Si la CRA de Mano Dayak visait à saper l'hégémonie de l'ORA de Rhissa Ag Boula, la CRA de Mohamed Akotey était une réaction contre la suprématie de l'UFRA de Mohamed Anacko. En effet, la CRA ressuscitée par Mano Dayak fut « redissoute » en décembre 1996, en même temps que tous les autres Fronts (à l'exception de l'ORA) dans le cadre de la création de l'UFRA comme coalition unique. Battu par Mohamed Anacko à l'élection pour la conquête de la présidence de l'UFRA, Mohamed Akotey « ressuscita » la CRA...

L'Accord du 21 août avec le FDR peut être également perçu comme une stratégie politique des combattants toubous. Ces derniers qui combattaient aux cotés des Touaregs se sont repliés dans leur région de l'est afin de se différencier des Fronts touaregs et ainsi maximiser leurs intérêts. Ce qui se dégage de ces différents accords, c'est qu'ils sont quasiment identiques dans leur contenu. Ce qui importe pour les acteurs, c'est moins le contenu que la forme. Signer un accord directement avec le Gouvernement confère aux leaders du Front d'importantes ressources politiques. Sur la base de ces différents Accords de Paix, un ensemble de politiques publiques ont émergé au Niger.
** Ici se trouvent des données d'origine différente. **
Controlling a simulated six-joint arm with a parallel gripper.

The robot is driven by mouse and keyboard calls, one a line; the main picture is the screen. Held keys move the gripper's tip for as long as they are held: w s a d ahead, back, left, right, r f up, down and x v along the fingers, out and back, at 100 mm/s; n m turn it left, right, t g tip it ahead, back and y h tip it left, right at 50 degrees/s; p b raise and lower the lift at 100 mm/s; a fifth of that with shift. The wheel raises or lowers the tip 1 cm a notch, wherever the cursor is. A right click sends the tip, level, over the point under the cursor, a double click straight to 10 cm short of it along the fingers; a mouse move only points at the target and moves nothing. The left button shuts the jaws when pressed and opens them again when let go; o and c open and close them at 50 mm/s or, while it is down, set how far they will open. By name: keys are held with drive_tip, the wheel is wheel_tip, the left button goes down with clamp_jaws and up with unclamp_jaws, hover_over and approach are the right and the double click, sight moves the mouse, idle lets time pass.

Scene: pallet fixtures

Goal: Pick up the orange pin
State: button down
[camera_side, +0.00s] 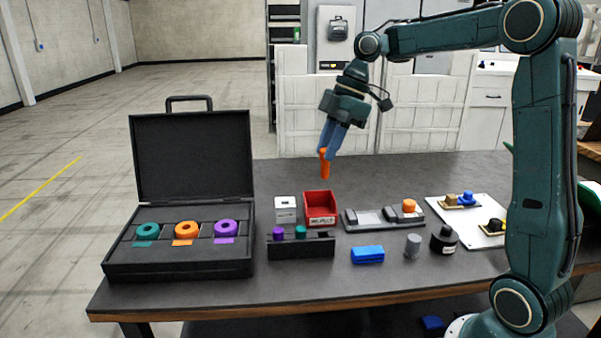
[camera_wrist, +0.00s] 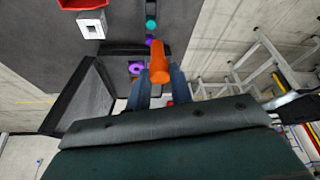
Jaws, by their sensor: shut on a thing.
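The orange pin (camera_side: 324,162) hangs upright below my gripper (camera_side: 327,148), clear of the table. My gripper is shut on its upper part. In the wrist view the orange pin (camera_wrist: 160,66) sits between the blue fingers of my gripper (camera_wrist: 158,85). A dark rack (camera_side: 301,248) on the table holds a purple pin (camera_side: 278,233) and a teal pin (camera_side: 300,232). The pin's lower end touches nothing in the side view.
An open black case (camera_side: 180,265) holds teal, orange and purple rings. A red bin (camera_side: 320,205), a white box (camera_side: 285,208), a grey fixture (camera_side: 375,220), a blue block (camera_side: 368,254), a grey cylinder (camera_side: 413,245) and a black weight (camera_side: 444,240) stand nearby. The front table edge is clear.

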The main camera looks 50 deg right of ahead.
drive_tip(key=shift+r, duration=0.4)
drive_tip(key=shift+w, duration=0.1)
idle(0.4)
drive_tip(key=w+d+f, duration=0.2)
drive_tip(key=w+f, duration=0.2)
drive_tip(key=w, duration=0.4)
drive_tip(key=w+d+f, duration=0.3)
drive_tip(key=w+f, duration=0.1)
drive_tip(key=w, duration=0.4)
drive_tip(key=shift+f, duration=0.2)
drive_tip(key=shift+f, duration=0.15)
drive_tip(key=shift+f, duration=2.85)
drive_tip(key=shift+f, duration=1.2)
1 En mars 1996, l'ORA et la CRA vont créer un Comité Technique de Négociation (CTN) constitué de douze (12) membres « en vue de rechercher les voies et moyens de leur unité d'une part et d'apprécier ensemble l'application de l'Accord de Paix du 24 avril 1995 d'autre part». Cf Résistance Armée (CRA-ORA), Acte Fondamental N°001IRA du 26 mai 1996 portant Création d'un Comité Technique de Négociation (CTN) au sein de la Résistance.